The full list of available directives is explained in the man page for the sbatch command which is available on discovery.
sbatch
will copy the current shell environment and the scheduler will recreate that environment on the allocated compute node when the job starts. The job script does NOT run .bashrc or .bash_profile, and so may not have the same environment as a fresh login shell. This is important if you use aliases, or the conda
system to set up your own custom version of python and sets of python packages. Since conda defines shell functions, it must be configured before you can call, e.g. conda activate my-env
The simplest way to do this is for the first line of your script to be:
#!/bin/bash -l
which explicitly starts bash as a login shell
Now submit the job and check its status:
[john@discovery7 slurm]$ sbatch my_first_slurm.sh
Submitted batch job 4056
[john@discovery7 slurm]$ squeue
JOBID PARTITION NAME USER ST TIME NODES NODELIST(REASON)
4056 standard multicor john R 0:01 1 p04
[john@discovery7 slurm]$ scontrol show job 4056
JobId=4056 JobName=multicore_job
UserId=john(48374) GroupId=rc-users(480987) MCS_label=rc
Priority=4294901747 Nice=0 Account=rc QOS=normal
JobState=RUNNING Reason=None Dependency=(null)
Requeue=1 Restarts=0 BatchFlag=1 Reboot=0 ExitCode=0:0
RunTime=00:00:09 TimeLimit=00:15:00 TimeMin=N/A
SubmitTime=2021-05-14T12:25:53 EligibleTime=2021-05-14T12:25:53
AccrueTime=2021-05-14T12:25:53
StartTime=2021-05-14T12:25:54 EndTime=2021-05-14T12:40:54 Deadline=N/A
SuspendTime=None SecsPreSuspend=0 LastSchedEval=2021-05-14T12:25:54
Partition=standard AllocNode:Sid=discovery7:21489
ReqNodeList=(null) ExcNodeList=(null)
NodeList=p04
BatchHost=p04
NumNodes=1 NumCPUs=2 NumTasks=1 CPUs/Task=1 ReqB:S:C:T=0:0:*:*
TRES=cpu=2,node=1,billing=2
Socks/Node=* NtasksPerN:B:S:C=1:0:*:* CoreSpec=*
MinCPUsNode=1 MinMemoryNode=0 MinTmpDiskNode=0
Features=(null) DelayBoot=00:00:00
OverSubscribe=OK Contiguous=0 Licenses=(null) Network=(null)
Command=/dartfs-hpc/rc/home/p/d18014p/xnode_tests/slurm/my_first_slurm.sh
WorkDir=/dartfs-hpc/rc/home/p/d18014p/xnode_tests/slurm
StdErr=/dartfs-hpc/rc/home/p/d18014p/xnode_tests/slurm/slurm-4056.out
StdIn=/dev/null
StdOut=/dartfs-hpc/rc/home/p/d18014p/xnode_tests/slurm/slurm-4056.out
Power=
MailUser=<email> MailType=BEGIN,END,FAIL
NtasksPerTRES:0
JOBID is the unique ID of the job – in this case it is 4056. In the above example I am issuing scontrol to view information related to my job
The output file, slurm-4056.out, consists of three sections:
- A header section, Prologue, which gives information such as JOBID, user name and node list.
- A body section which include user output to STDOUT.
- A footer section, Epilogue, which is similar to the header.
- A useful difference is the report of wallclock time towards the end.
Typically your job will create one file and join STDOUT & STDERR. To have your job create two files for STDOUT & STDERR be sure to pass --output and --error.
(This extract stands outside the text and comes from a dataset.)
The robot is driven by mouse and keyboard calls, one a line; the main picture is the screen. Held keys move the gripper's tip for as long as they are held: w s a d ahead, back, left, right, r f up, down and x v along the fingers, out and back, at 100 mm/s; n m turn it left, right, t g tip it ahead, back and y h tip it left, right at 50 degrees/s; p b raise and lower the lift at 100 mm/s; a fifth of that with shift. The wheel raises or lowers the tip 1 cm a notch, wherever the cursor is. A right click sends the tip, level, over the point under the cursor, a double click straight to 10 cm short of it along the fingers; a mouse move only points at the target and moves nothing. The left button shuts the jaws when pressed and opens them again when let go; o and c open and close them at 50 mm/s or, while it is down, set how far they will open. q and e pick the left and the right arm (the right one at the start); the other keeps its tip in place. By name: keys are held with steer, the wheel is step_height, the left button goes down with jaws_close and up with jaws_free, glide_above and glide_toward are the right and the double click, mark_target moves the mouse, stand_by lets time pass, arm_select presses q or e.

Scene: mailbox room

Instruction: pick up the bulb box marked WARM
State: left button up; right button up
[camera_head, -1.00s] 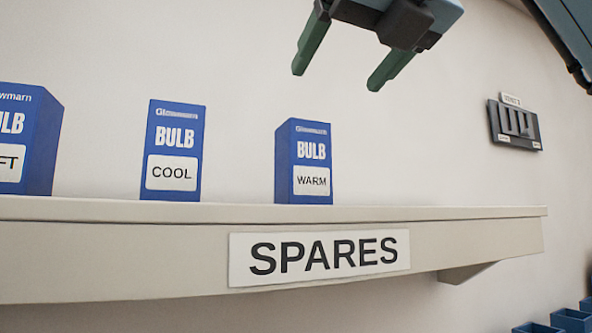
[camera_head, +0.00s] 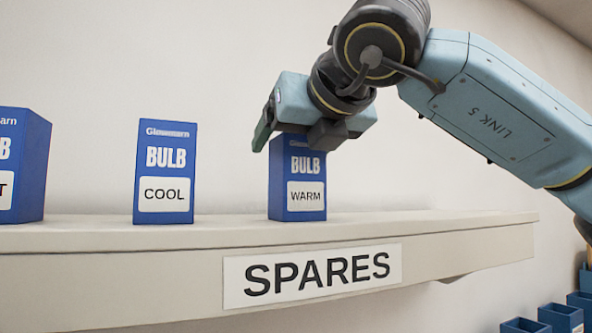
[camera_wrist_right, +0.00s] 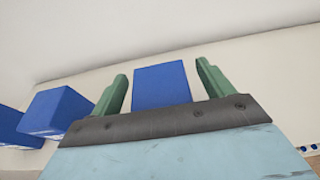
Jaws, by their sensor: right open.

Here is an example:
--output=My_first_job-%x.%j.out
--error=My_First_job-%x.%j.err
File Management In a Batch Queue System
Sometimes you may be running the same program in multiple jobs and you will need to be sure to keep your input and output files separate for each job.
One way to manage your data files is to have a separate directory for each job.
- Copy the required input files to the directory and then edit the batch script file to include a line where you change to the directory that contains the input files.
cd /path/to/where/your/input/files/are
- Place this line before the line where you issue the command to be run.
- By default your job files will be created in the directory that you submit from.